Naming the stack this way exposes a limit. Adding skills and MCP servers to a single agent is inheritance: you keep bolting attributes onto one object so it can do more. Inheritance works, which is why these ecosystems thrive. But five skills behave well, one thousand do not, because more context brings diminishing returns. The old engineering maxim, composition over inheritance, points at the alternative: compose smaller reusable pieces rather than inflate one monolithic agent. Designing products around that idea is the subject of agent-native architecture. For the wider picture, see the Learn AI section.
FAQ
What is an AI agent in one sentence?
It is deterministic software that harnesses a model's non-deterministic output in pursuit of a desired objective, deciding what to do and looping with tools until the goal is met.
Is an agent the same as a harness?
For practical purposes, yes. Both describe deterministic code wrapping a non-deterministic model. The distinction rarely changes how you build or reason about the system.

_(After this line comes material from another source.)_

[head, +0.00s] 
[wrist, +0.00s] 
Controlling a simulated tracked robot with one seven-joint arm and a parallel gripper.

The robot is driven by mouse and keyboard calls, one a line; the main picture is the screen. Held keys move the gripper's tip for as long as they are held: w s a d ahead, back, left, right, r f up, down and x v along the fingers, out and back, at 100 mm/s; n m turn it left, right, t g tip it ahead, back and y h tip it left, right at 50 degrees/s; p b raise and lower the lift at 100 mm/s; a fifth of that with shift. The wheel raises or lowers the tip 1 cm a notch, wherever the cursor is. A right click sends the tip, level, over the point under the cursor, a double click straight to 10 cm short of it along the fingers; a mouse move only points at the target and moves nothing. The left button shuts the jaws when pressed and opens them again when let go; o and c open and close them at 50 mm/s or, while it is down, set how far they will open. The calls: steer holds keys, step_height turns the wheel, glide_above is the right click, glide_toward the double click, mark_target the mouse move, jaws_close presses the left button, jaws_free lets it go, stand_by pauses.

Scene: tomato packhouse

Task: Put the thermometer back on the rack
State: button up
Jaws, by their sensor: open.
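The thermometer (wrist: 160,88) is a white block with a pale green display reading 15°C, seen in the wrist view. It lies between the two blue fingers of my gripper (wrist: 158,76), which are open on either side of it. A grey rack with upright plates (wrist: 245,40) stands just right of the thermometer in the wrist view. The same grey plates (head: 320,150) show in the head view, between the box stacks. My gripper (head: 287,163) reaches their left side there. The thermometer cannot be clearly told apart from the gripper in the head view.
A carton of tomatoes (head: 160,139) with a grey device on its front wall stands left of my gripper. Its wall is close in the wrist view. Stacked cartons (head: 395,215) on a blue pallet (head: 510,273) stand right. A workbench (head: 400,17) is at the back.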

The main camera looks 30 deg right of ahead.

Why do custom AI agents usually fail past the demo stage?
Because robustness demands loop orchestration, durable execution, observability, validation, portability, and reuse, and there is no standard way to get all of them right. Many agents run only on their builder's machine.
What is the difference between MCP and skills?
MCP mainly distributes tools into an agent. Skills are markdown documentation that guide the agent. Both add to the agent's context, and both hit a ceiling where adding more starts to hurt.